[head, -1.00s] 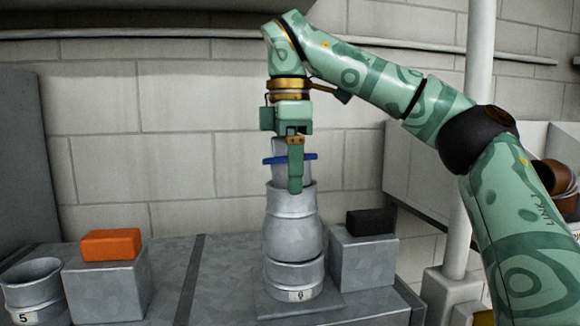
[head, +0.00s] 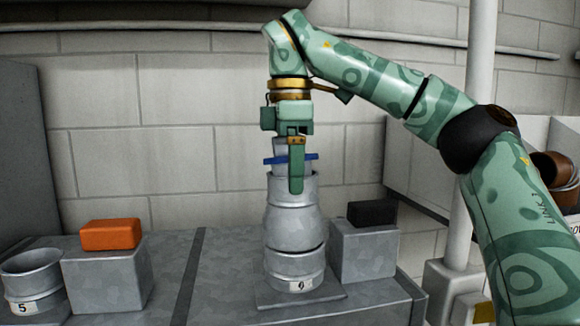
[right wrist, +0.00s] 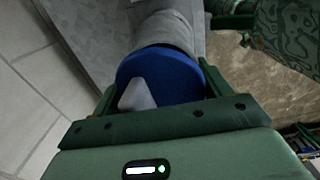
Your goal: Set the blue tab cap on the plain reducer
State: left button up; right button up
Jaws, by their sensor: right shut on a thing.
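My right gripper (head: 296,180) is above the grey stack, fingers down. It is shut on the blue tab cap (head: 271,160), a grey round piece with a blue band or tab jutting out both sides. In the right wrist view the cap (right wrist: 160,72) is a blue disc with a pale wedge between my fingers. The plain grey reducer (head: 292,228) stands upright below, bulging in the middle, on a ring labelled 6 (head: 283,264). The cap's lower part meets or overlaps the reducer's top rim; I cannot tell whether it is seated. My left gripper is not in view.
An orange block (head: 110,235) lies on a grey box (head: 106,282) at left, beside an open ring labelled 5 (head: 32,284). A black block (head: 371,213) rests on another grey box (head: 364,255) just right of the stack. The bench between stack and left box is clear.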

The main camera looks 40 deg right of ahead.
• • • • • • •
--- Do this ---
Reproduce the data verbatim. Do not carry any picture into the copy.

--- Correct result ---
[head, -1.00s] 
[head, +0.00s] 
[right wrist, +0.00s] 
Your goal: Set the blue tab cap on the plain reducer
State: left button up; right button up
Jaws, by their sensor: right shut on a thing.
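My right gripper (head: 296,180) is above the grey stack, fingers down. It is shut on the blue tab cap (head: 271,160), a grey round piece with a blue band or tab jutting out both sides. In the right wrist view the cap (right wrist: 160,72) is a blue disc with a pale wedge between my fingers. The plain grey reducer (head: 292,228) stands upright below, bulging in the middle, on a ring labelled 6 (head: 283,264). The cap's lower part meets or overlaps the reducer's top rim; I cannot tell whether it is seated. My left gripper is not in view.
An orange block (head: 110,235) lies on a grey box (head: 106,282) at left, beside an open ring labelled 5 (head: 32,284). A black block (head: 371,213) rests on another grey box (head: 364,255) just right of the stack. The bench between stack and left box is clear.

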The main camera looks 40 deg right of ahead.

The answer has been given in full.